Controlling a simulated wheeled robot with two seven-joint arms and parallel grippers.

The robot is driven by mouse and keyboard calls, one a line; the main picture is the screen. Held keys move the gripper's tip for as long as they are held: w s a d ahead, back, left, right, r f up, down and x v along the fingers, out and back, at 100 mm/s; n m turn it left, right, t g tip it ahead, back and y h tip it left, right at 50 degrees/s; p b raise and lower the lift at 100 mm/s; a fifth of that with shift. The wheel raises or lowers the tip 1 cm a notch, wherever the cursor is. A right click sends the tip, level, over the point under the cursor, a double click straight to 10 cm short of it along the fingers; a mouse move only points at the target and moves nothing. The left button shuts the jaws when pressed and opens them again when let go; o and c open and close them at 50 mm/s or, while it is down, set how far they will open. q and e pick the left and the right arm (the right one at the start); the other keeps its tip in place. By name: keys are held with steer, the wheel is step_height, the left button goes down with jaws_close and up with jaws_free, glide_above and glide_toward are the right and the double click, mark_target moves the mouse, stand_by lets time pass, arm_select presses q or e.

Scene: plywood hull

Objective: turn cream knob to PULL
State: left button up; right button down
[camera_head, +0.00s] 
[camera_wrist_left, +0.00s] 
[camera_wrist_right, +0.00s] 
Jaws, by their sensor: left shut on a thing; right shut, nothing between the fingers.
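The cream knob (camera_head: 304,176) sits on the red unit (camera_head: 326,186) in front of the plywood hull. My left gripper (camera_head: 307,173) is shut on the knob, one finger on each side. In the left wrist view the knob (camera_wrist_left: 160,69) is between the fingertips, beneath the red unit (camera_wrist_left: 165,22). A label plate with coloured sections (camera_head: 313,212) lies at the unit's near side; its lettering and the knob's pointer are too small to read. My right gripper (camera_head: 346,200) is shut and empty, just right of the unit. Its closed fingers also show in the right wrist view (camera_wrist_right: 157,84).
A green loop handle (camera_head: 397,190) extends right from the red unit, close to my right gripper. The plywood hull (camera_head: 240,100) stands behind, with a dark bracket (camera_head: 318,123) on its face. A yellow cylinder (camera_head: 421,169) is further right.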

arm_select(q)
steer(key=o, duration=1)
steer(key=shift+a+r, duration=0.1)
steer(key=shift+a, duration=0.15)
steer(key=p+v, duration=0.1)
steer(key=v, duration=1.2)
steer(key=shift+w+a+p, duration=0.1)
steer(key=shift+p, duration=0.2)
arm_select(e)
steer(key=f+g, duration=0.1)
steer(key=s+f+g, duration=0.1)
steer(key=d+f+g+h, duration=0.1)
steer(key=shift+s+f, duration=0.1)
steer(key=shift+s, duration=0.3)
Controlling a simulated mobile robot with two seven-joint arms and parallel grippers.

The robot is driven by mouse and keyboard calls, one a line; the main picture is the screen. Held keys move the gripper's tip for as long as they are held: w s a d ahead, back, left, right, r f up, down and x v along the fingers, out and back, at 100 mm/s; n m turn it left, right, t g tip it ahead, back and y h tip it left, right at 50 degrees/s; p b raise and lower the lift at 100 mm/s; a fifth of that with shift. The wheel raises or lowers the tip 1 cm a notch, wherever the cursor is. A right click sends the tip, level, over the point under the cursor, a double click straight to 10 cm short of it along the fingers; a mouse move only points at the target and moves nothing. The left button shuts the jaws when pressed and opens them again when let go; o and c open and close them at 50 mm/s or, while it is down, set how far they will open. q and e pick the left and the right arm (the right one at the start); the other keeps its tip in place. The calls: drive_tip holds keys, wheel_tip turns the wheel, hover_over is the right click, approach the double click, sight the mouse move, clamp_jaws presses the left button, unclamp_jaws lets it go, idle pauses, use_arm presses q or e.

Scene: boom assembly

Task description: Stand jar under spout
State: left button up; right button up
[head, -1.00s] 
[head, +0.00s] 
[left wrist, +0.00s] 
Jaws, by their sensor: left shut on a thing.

***

• _Directions for this task_
Repeat exactly, and only, the lines from the line containing "State: left button up; right button up" through the last line of the records above, both included.

• _Answer_
State: left button up; right button up
[head, -1.00s] 
[head, +0.00s] 
[left wrist, +0.00s] 
Jaws, by their sensor: left shut on a thing.

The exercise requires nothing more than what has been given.